Kashmiris came out and voted in large numbers in this election because they wanted to express themselves. They wanted to put their freedom on the agenda. India’s home minister said that the numbers proved they have brought normalcy to Kashmir — but, on the ground, people were saying this was the only time they are allowed to speak. They have been maimed, their journalists are being killed, their human rights activists like Khuram Parvez are behind bars on terror charges. Their leaders are under house arrest. The Jamiya Masjid, which they use to host the Eid prayers, has been shut for the last five years. Government employees who protest on the streets are removed from their jobs.

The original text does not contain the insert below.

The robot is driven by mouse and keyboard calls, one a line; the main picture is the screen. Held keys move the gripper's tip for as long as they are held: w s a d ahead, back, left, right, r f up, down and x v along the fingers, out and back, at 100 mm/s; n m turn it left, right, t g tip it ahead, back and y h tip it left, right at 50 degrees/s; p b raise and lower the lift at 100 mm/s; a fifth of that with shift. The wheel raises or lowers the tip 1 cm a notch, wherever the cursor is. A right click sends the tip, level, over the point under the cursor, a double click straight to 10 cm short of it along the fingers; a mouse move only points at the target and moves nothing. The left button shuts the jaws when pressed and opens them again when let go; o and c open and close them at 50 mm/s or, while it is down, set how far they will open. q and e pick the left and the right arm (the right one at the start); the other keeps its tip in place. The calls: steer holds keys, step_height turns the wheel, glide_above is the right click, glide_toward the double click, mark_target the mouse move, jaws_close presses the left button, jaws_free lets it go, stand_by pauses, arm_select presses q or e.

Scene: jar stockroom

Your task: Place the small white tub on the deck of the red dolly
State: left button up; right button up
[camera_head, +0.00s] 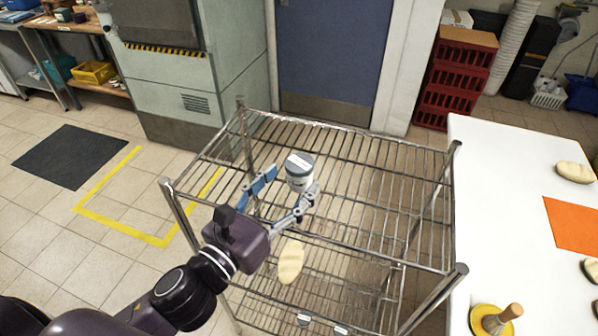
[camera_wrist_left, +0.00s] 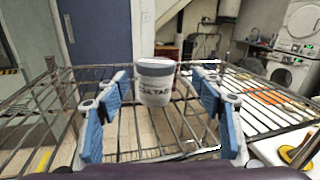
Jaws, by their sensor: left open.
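A small white tub (camera_head: 299,172) with a grey lid and dark lettering stands upright on the top shelf of the wire rack (camera_head: 385,190). In the left wrist view the tub (camera_wrist_left: 155,85) shows between the two blue fingers. My left gripper (camera_head: 293,181) is open, with its fingertips close to the tub. I cannot tell whether either finger touches it. My right gripper is not in view. I cannot make out a red dolly in either view.
A loaf-shaped item (camera_head: 291,262) shows at the rack's near part, with wire shelving below. A white table (camera_head: 500,190) stands at the right with an orange mat (camera_head: 573,224). Red crates (camera_head: 455,85) are stacked behind. Open floor with yellow tape (camera_head: 120,222) lies left.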

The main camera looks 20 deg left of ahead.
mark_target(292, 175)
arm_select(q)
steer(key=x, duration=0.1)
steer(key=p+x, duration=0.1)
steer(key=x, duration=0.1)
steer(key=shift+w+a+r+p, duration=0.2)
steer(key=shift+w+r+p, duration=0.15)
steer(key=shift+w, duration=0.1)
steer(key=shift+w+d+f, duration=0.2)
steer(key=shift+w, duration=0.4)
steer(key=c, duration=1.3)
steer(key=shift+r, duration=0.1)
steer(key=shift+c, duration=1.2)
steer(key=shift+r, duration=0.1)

The Kashmiris resent the fact that India wants the piece of land, not the people who reside there. In these elections the BJP did not field any candidate from Kashmir. They were proxies. But the person who won the election in Kashmir was Abdul Rashid, a separatist leader who has been behind bars since 2019.

TA

You’ve faced a lot of abuse and pushback from the government, as have many other critical voices. You remain sceptical despite the election. Is there any hope on the horizon? Do you think there is any prospect for defeating the BJP and Hindutva ideology?

RA

I’d be the first person to really want to glean some hope from this. As a Muslim, and as a journalist who’s been on the receiving end of this government’s tirades, I would love some relief. But we saw what’s happened with Arundhati Roy. Within ten days of coming to power, the government slapped a charge against her for a speech that she gave about Kashmir in 2010. So the government has made its intentions very clear to me. If there are four lynchings of Muslims in ten days, if journalists are being targeted, if I have been sent multiple notices recently, unlike my colleagues, I’m going to look at this sceptically. Yes, I see people asserting their voting right to tell Modi what they want, but is that necessarily a man-date for pluralism and secularism? I don’t think so.

It’s one thing to say that because Modi has got a reduced majority, democracy has returned in India. For me to have that optimism, I want to see that reflected on the ground.